On August 29, 1970 Chicano activists held what became known as the National Chicano Moratorium against the Vietnam War and injustices that Chicanos were facing, including police brutality and systemic poverty and injustice. The main location was in East Los Angeles, were about 30,000 demonstrators converged in a rally held at Laguna Park (now Salazar Park). The LA County Sheriff attacked the protesters and 4 people lost their lives that day. The dead were: Ruben Salazar (a Los Angeles Times Chicano News reporter), Gustav Montag, Lyn Ward (member of the Brown Berets), and José Diaz. As a result of the deaths, protests occurred all over the country, including in Oakland. Previously, Oakland had seen marches on July 26, 1970 - the same day as 5,000 people marched in Houston. On May 13th of that year, 1000 students walked out in protest of the war.1 Participants at the August march included Antonio Rios Bustamante and Cassandra López.2
There are anniversary protests in Oakland marking the Moratorium.
In Oakland there was a build up for the National Chicano Moratorium in Los Angeles. A collective of Chicano/Mexican-American and Latino activists and students from Oakland organized as the "La Raza Moratorium Committee". They organized the Chicano Moratorium march and Protest in East Oakland on July 26, 1970. The March started in Jingletown in front of Mary Help of Christians Church on East 9th Street and went down Fruitvale Ave and then Foothill Blvd. The march ended with a rally at San Antonio Park on Foothill blvd.
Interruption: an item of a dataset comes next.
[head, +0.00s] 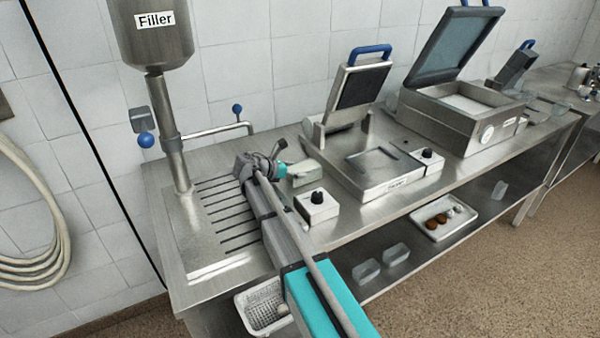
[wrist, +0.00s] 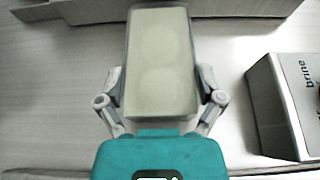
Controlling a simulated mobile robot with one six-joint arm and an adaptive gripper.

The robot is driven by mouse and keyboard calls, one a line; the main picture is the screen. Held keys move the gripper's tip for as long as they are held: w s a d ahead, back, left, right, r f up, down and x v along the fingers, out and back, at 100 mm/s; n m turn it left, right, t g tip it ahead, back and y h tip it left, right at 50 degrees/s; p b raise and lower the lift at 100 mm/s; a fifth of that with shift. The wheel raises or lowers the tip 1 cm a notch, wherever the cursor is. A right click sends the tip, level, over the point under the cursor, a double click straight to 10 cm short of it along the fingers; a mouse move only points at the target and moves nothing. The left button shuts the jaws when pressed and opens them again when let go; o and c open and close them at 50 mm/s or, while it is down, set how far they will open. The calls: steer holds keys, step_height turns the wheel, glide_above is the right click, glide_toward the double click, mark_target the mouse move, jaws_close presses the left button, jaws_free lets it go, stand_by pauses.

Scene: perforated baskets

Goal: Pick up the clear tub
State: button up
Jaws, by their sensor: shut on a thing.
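The clear tub (wrist: 160,62), a rectangular see-through tub with pale greenish contents, lies lengthwise between my fingers in the wrist view. My gripper (wrist: 161,88) is shut on its two long sides. In the head view my gripper (head: 284,171) is at the steel counter, and the tub (head: 306,174) shows just to its right, partly hidden by the gripper. I cannot tell whether the tub's base touches the counter.
A control box (head: 316,206) marked brine stands close by on the right. A press with its lid raised (head: 358,85) stands behind it. The filler (head: 150,40) and slotted drain (head: 222,212) are left. Clear tubs (head: 366,271) and a white tray (head: 443,218) are on the lower shelf.

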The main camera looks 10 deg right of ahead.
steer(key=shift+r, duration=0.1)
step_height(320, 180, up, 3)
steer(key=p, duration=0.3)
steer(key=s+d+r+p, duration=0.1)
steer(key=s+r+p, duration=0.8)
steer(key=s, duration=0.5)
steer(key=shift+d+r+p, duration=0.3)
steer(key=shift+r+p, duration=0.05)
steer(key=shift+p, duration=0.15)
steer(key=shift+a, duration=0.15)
Some of the guest speakers at the July 26th Oakland Chicano Moratorium were Rodolfo "Corky" Gonzáles (Chicano radical activist from Denver, Colorado), several activists from the Brown Berets, the Chicano Revolutionary Party, and La Raza Unida Party among others. It is said that 2,000 people came to the Oakland Chicano Moratorium shouting "Raza SÍ, Guerra NO" (Chicano/Mexican/Latino solidarity YES, War NO).
The Oakland Chicano Moratorium and its contributions to both the anti-war movement and the National Chicano Moratorium in Los Angeles were mostly forgotten from history until 2011. That year, a group of Chicano students and activists called the "Xicana Moratorium Day Committee" decided to bring the Chicano Moratorium back to San Antonio Park on August 27, 2011 as a memorial of the original Moratorium and as a way to bring awareness of problems still going on in the Latino/Chicano/Mexican community such as gang injunctions, immigration issues, violence, lack of services and inadequate schools in Oakland. The annual Xicana Moratorium Day event is now held in late August, usually in the last Sunday of August, at San Antonio Park.